* WHAT THE EXERCISE ASKS
Narrow the data below down to the lines containing "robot".

↓↓↓

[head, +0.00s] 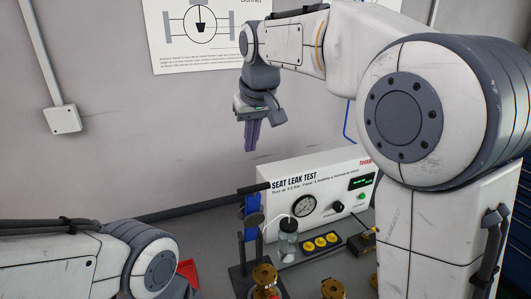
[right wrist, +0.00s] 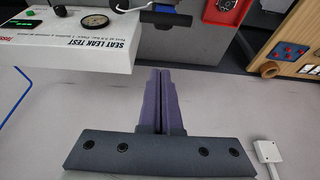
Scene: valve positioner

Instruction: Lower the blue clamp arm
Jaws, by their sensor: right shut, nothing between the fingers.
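The blue clamp arm (head: 252,204) stands raised on a dark stand (head: 238,275) in front of the left end of the seat leak test box. A black handle bar sticks out at its top. In the right wrist view, a small blue part (right wrist: 164,8) with a black bar shows at the top edge, beyond my fingertips. My right gripper (head: 252,149) hangs above and behind the clamp, fingers pointing down, shut and empty. Its purple fingers lie together in the right wrist view (right wrist: 160,72). It is apart from the clamp. My left gripper is out of view.
The white seat leak test box (head: 285,191) stands by the wall with a gauge (head: 304,206). A glass jar (head: 288,240), a yellow-buttoned tray (head: 320,243) and brass fittings (head: 264,277) crowd the bench. A red bin (head: 188,271) is at left. Air around my right gripper is free.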

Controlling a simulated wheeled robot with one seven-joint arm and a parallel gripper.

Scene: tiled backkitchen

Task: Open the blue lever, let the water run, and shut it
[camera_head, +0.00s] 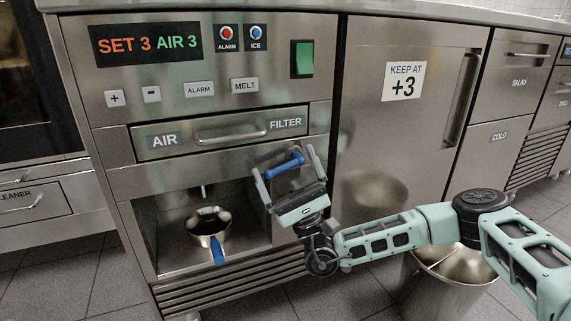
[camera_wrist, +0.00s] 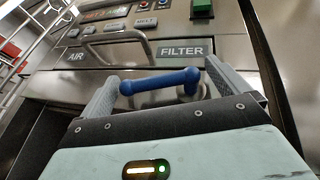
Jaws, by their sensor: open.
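The blue lever (camera_head: 285,165) is on the steel front below the filter drawer. It also shows in the wrist view (camera_wrist: 160,80), lying roughly crosswise between my fingers. My gripper (camera_head: 286,168) is open, with one finger on each side of the lever. I cannot tell whether a finger touches it. A pan with a blue handle (camera_head: 210,228) stands in the open recess below and to the left, under a short spout (camera_head: 204,190). No running water can be seen.
The air filter drawer (camera_head: 220,131) with its bar handle is just above. A green switch (camera_head: 302,59) and buttons are higher up. A closed steel door (camera_head: 400,120) is to the right. A metal bin (camera_head: 447,280) stands on the floor below my arm.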

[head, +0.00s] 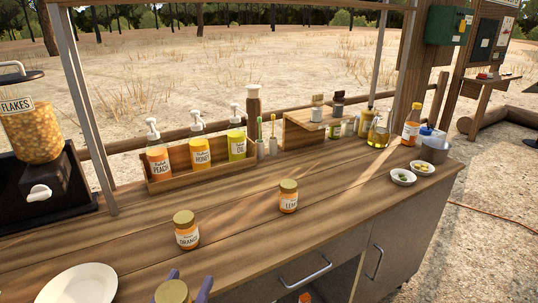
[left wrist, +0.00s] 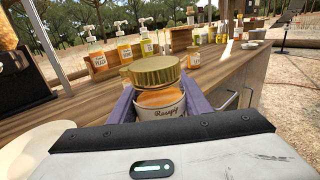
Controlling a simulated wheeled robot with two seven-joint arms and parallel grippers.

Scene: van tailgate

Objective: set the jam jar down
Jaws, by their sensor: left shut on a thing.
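My left gripper (head: 188,286) is shut on a jam jar (head: 172,292) with a gold lid, at the bottom edge of the head view. Two similar jars stand upright on the counter: an orange one (head: 187,236) and a smaller-looking one (head: 288,203). My right gripper is not in view.
A white plate (head: 80,284) lies left of the held jar. A rack of pump bottles (head: 200,173) and a flakes dispenser (head: 36,140) stand at the back and left. Small bowls (head: 402,177) sit at the right end. Bare planks lie between the two standing jars.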

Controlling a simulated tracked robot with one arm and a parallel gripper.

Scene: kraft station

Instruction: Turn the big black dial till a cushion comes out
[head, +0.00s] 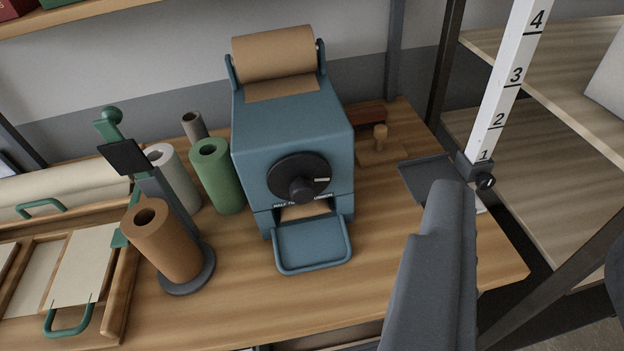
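A blue machine (290,135) stands on the wooden table with a roll of brown paper (274,53) on its top. The big black dial (299,178) is on its front face, with a knob in the middle and a pale mark towards its right side. Below it is a slot with something brown inside, and a blue catch tray (311,246) that looks empty. Lettering under the dial is partly hidden by the knob. A dark grey part of my arm rises at the lower right, apart from the machine. I cannot make out gripper fingers.
Paper rolls stand left of the machine: green (218,176), white (175,179) and brown (163,240) on a round-based holder. A wooden tray (123,290) lies farther left. Right are a wooden stamp (380,140), a dark plate (433,182) and a numbered white post (508,75). Table in front of the catch tray is clear.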

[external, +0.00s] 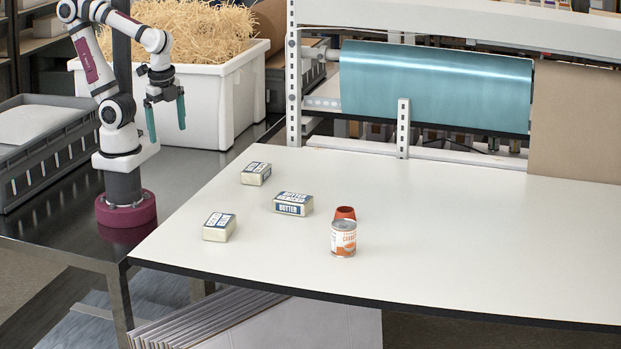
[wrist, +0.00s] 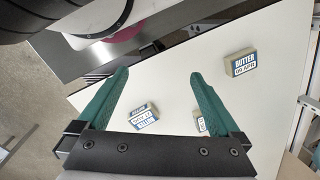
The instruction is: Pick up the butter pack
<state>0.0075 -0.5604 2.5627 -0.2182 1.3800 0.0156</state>
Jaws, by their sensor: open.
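Three small cream packs with blue-and-white labels lie apart on the white table. The middle one, a butter pack (external: 293,204), reads "BUTTER". Another pack (external: 256,174) lies behind it to the left, and a third pack (external: 219,227) lies in front to the left; their labels are hard to read. In the wrist view one pack (wrist: 241,66) reads "BUTTER", another (wrist: 143,117) shows between the fingers, and a third (wrist: 200,124) is partly hidden by the right finger. I cannot match these surely between views. My gripper (external: 167,115) is open and empty, high left of the table.
A can with an orange-and-white label (external: 344,239) stands right of the packs, with a red cup-like object (external: 345,213) close behind it. A straw-filled white bin (external: 200,105) and a grey crate (external: 45,145) flank my arm. The table's right side is clear; a teal roll (external: 435,85) stands behind.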

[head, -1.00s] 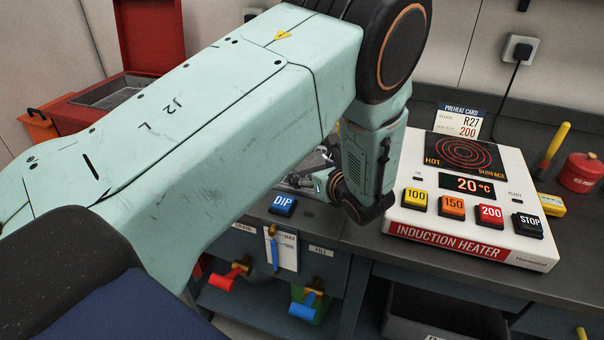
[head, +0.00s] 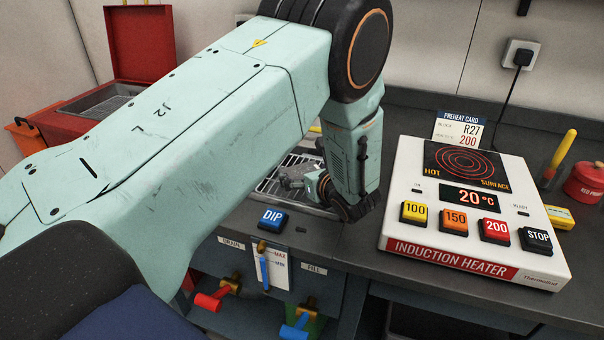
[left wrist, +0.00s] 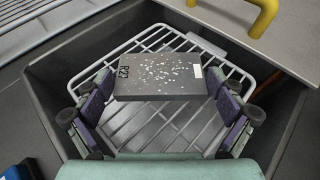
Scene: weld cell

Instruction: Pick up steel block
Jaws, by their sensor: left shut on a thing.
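The steel block (left wrist: 160,78) is a dark grey slab marked R27, with pale flecks on top and a small white label at its right end. In the left wrist view it lies level between the purple-padded fingers of my left gripper (left wrist: 161,108), which are shut on its two ends. Below it is a white wire rack (left wrist: 150,135) in a dark basin. In the head view my left gripper (head: 300,181) is low over the basin, left of the induction heater. The block is hard to make out there. My right gripper is out of view.
The induction heater (head: 475,210) reads 20 °C, with a preheat card (head: 459,128) reading R27, 200 behind it. A blue DIP button (head: 271,219) sits at the basin's front. A red open-lidded box (head: 100,110) stands at the left. A red pot (head: 585,184) is far right.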

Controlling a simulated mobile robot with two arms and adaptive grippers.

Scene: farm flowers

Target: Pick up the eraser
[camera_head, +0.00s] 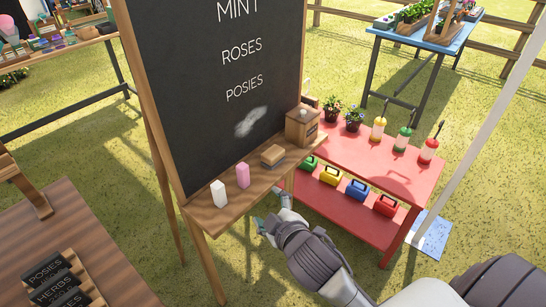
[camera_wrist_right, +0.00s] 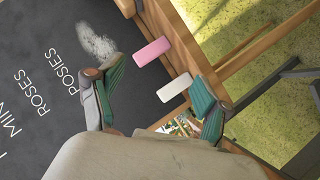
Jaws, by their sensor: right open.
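A block with a wooden top and a dark grey lower part, which looks like the eraser (camera_head: 272,155), lies on the wooden ledge (camera_head: 205,212) below the chalkboard (camera_head: 215,80). My right gripper (camera_head: 270,214) is open and empty, in front of the ledge and apart from the eraser. In the right wrist view, the open fingers of the right gripper (camera_wrist_right: 158,77) face the ledge, with a white chalk block (camera_wrist_right: 174,87) and a pink one (camera_wrist_right: 152,51) beyond them. I cannot make out the eraser in that view. My left gripper is not in view.
The white chalk (camera_head: 219,193) and pink chalk (camera_head: 243,175) stand left of the eraser. A wooden box (camera_head: 302,127) stands to its right. A red shelf (camera_head: 375,163) with pots, bottles and colored toolboxes stands close on the right. A table with signs (camera_head: 75,240) is at lower left.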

↑↑↑

* EXERCISE ANSWER
Controlling a simulated wheeled robot with one seven-joint arm and a parallel gripper.
Controlling a simulated wheeled robot with two seven-joint arms and parallel grippers.
Controlling a simulated tracked robot with one arm and a parallel gripper.
Controlling a simulated mobile robot with two arms and adaptive grippers.

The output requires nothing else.